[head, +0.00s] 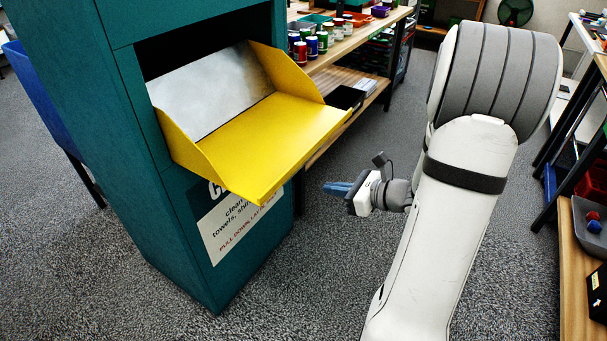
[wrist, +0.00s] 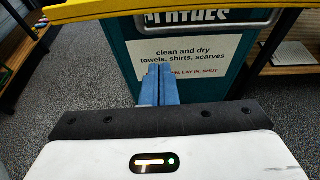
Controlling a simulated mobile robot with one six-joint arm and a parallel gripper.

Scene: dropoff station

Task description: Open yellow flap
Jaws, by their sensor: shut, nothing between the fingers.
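The yellow flap (head: 262,134) on the teal drop-off box (head: 165,200) is swung down and stands open, sticking out from the box front. Its pale metal inner plate (head: 212,90) shows between the yellow side walls. My gripper (head: 326,188) is shut and empty, in front of the box, lower than the flap and to the right of it, apart from it. In the wrist view the blue fingers (wrist: 159,70) are together in front of the sign, and the flap's yellow edge (wrist: 150,8) crosses the top.
A white sign (head: 240,222) is on the box front below the flap. Shelves with paint jars (head: 318,42) stand behind the box. A wooden workbench (head: 580,290) with trays is at the right. Grey carpet is clear between.

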================

## WHAT YOU HAVE TO DO
Reproduce the material above in full and without alteration, but skip all pictures.

## EXERCISE SOLUTION
[head, +0.00s] 
[wrist, +0.00s] 
Controlling a simulated mobile robot with one six-joint arm and a parallel gripper.

Scene: dropoff station

Task description: Open yellow flap
Jaws, by their sensor: shut, nothing between the fingers.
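The yellow flap (head: 262,134) on the teal drop-off box (head: 165,200) is swung down and stands open, sticking out from the box front. Its pale metal inner plate (head: 212,90) shows between the yellow side walls. My gripper (head: 326,188) is shut and empty, in front of the box, lower than the flap and to the right of it, apart from it. In the wrist view the blue fingers (wrist: 159,70) are together in front of the sign, and the flap's yellow edge (wrist: 150,8) crosses the top.
A white sign (head: 240,222) is on the box front below the flap. Shelves with paint jars (head: 318,42) stand behind the box. A wooden workbench (head: 580,290) with trays is at the right. Grey carpet is clear between.

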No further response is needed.